_Task directions_
Scan the records and identify every line in which the string "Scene" occurs, then return those lines.

--- start Records to process ---

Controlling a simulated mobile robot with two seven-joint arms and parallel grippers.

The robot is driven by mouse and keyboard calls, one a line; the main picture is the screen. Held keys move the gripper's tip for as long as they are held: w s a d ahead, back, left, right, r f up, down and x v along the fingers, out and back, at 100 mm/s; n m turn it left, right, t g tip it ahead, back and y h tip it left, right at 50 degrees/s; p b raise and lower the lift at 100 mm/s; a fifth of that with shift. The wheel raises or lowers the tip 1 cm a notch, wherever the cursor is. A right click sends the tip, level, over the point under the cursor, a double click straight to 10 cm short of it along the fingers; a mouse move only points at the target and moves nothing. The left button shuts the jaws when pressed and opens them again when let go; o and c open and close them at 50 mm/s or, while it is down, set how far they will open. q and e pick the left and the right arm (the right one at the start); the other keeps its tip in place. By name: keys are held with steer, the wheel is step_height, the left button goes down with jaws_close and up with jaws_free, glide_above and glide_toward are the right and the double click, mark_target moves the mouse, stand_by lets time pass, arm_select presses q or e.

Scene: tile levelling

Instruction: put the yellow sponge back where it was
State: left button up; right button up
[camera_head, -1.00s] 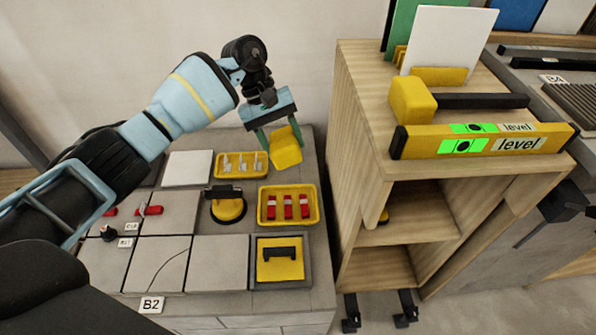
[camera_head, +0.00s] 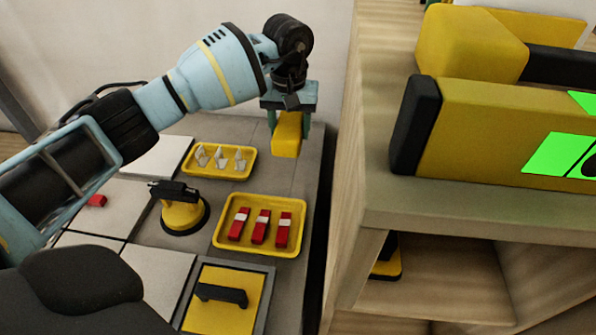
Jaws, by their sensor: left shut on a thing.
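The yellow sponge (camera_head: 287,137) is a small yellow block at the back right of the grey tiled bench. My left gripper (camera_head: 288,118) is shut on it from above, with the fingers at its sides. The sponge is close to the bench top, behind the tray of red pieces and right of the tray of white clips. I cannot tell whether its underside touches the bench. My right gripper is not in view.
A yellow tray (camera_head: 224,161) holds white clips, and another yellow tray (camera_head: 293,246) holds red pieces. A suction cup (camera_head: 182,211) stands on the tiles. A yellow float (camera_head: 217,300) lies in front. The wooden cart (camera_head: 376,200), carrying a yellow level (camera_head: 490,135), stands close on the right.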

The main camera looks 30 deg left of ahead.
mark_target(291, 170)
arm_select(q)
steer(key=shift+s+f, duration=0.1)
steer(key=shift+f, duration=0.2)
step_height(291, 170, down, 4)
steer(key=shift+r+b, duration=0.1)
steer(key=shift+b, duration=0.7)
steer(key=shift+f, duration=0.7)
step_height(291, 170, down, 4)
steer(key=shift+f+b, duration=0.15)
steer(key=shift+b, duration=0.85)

--- end Records to process ---
--- start Records to process ---

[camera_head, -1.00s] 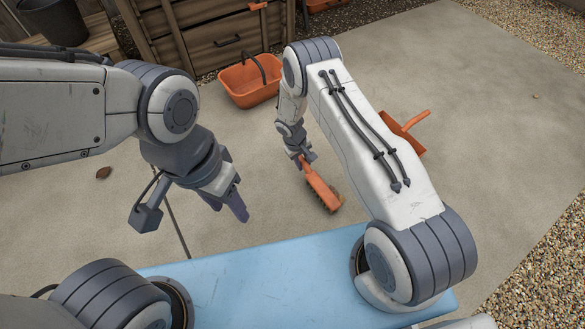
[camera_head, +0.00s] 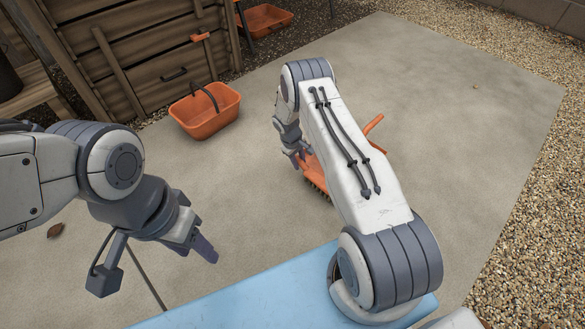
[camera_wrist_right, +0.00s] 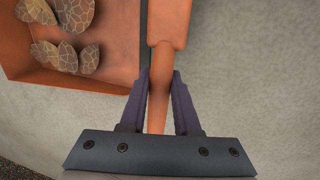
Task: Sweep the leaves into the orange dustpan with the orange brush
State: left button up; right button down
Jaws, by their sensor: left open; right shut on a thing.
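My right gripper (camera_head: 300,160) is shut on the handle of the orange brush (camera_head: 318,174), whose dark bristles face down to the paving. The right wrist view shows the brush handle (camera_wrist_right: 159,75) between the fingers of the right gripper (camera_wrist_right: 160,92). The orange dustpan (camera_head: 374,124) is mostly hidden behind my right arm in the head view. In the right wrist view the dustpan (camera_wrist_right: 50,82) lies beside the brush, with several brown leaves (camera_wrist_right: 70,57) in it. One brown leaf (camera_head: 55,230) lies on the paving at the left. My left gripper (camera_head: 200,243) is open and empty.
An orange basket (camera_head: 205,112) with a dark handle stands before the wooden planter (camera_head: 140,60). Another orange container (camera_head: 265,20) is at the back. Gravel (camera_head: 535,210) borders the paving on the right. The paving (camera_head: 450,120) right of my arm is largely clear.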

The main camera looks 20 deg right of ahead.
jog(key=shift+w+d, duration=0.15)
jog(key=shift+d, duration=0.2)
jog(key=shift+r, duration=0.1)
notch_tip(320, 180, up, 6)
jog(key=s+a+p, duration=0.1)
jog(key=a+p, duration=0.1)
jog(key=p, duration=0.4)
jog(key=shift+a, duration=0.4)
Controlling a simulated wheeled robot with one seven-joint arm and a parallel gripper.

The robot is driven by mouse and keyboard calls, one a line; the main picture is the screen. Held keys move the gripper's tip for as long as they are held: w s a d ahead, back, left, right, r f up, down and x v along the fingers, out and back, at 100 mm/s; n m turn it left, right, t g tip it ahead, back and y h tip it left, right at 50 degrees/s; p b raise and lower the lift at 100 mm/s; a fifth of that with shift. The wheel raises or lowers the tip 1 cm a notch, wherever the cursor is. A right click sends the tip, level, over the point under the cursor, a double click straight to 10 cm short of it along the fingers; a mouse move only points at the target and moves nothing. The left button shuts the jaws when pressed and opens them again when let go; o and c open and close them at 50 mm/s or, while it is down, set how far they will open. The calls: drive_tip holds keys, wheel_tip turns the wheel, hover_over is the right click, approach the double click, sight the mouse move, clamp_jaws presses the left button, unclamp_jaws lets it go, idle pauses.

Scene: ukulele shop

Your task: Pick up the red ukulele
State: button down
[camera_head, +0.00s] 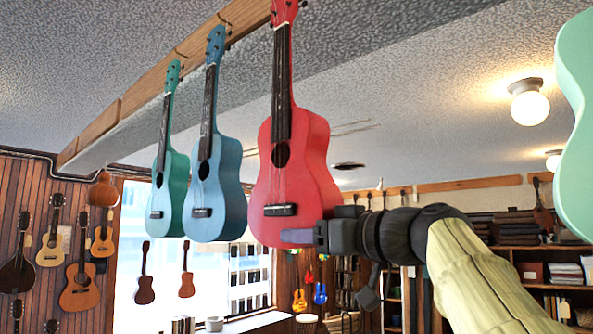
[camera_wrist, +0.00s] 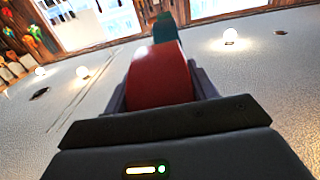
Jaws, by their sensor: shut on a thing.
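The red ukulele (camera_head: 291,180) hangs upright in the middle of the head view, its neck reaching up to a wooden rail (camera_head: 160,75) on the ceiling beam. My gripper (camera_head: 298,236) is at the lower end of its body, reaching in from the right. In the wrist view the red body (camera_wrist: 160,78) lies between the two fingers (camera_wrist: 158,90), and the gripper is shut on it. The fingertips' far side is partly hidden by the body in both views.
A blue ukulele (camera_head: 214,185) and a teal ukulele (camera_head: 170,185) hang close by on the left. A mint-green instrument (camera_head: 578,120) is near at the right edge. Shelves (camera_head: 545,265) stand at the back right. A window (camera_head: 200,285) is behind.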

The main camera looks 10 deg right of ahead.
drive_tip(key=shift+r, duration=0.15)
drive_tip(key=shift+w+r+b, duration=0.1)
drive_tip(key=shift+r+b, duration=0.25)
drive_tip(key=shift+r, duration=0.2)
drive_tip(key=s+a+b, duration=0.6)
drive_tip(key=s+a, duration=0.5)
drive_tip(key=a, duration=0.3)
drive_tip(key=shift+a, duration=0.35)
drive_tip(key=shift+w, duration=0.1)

--- end Records to process ---

_Solution for this exercise_
Scene: tile levelling
Scene: ukulele shop

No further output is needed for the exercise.